From this perspective, the Open/Closed Principle (OCP) itself often came up as being too rigid/inflexible.

In the past, violation of OCP will cause harm to compiled libraries (binaries) which are then packaged and shipped. Propagating breaking changes in upstream dependencies often has a ripple effect that result in a large number of compiled libraries to be updated.

Agile methodology intends to solve this issue with:

  • Versioning (leave the old system in place, but introduce the new system as an alternative, while making both available to customers)
  • Continuous integration (literally, recompile everything, every time)
  • Open source (customers can see and modify the source code inside dependencies)

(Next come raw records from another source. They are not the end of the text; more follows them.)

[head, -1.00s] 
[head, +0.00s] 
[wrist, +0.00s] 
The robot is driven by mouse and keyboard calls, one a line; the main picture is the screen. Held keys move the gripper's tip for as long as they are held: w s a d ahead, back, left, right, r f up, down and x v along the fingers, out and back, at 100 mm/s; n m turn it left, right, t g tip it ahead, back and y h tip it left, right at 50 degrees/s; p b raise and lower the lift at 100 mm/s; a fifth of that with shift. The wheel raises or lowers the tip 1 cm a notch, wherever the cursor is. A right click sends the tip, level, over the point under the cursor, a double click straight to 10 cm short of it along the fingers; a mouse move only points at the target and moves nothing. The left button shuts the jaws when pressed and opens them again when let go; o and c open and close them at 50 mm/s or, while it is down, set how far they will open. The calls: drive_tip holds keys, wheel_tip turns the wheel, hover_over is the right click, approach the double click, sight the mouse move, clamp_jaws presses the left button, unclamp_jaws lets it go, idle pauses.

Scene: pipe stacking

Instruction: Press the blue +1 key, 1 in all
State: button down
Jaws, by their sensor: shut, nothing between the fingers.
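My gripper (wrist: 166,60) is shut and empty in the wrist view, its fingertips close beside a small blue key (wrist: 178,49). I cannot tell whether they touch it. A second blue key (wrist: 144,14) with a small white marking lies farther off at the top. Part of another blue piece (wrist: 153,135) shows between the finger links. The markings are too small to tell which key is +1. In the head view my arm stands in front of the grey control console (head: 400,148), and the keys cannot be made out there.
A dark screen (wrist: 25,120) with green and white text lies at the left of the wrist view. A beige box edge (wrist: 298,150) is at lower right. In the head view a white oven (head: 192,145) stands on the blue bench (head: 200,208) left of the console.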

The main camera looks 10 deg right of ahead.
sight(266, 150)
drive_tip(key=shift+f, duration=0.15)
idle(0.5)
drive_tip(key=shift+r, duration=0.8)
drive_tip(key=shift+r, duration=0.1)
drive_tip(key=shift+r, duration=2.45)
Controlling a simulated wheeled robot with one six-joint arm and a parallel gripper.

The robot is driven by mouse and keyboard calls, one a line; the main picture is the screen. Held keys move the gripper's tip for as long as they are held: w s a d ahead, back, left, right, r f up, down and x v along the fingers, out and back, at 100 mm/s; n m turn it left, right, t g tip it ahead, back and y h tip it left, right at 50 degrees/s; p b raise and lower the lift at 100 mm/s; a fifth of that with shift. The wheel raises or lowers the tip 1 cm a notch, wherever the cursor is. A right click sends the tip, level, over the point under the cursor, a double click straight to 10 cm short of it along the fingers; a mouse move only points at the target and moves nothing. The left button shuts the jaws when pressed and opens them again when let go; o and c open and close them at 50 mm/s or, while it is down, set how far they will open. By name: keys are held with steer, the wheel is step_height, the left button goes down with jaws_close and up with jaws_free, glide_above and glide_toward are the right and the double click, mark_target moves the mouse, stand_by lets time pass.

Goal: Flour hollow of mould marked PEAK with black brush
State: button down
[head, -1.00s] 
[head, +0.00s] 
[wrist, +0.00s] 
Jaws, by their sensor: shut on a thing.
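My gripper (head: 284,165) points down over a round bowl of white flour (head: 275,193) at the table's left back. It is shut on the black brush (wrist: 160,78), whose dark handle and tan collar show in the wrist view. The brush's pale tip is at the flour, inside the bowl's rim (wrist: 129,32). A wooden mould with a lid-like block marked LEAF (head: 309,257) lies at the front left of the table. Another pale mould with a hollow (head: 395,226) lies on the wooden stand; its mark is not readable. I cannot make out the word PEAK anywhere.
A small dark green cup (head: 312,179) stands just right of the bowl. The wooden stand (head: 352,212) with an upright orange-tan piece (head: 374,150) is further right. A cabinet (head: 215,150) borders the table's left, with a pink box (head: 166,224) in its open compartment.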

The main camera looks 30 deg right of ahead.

Agile methodology also views violations of Liskov Substitution Principle in a different way. Instead of branding a violation as a sign that the system or design is unsafe or having questionable correctness, it is merely seen as being a pain point. So, a LSP violation is not a death knell, but is a bad mark that adds up.

There are plenty of new software requirements which require the violation of LSP. In the past, such feature requests will be rejected on the grounds of correctness. Nowadays, it will be given business considerations. If a violation of LSP is accepted, then it shall be properly documented.

The additional cost of documenting an LSP violation, the displeasure of a programmer caught by the astonishment of software breakage (due to not heeding the documented warning), and the software maintenance and support overhead stemming from such breakage, are seen as business costs that are weighted against the business gains from implementing the requested feature.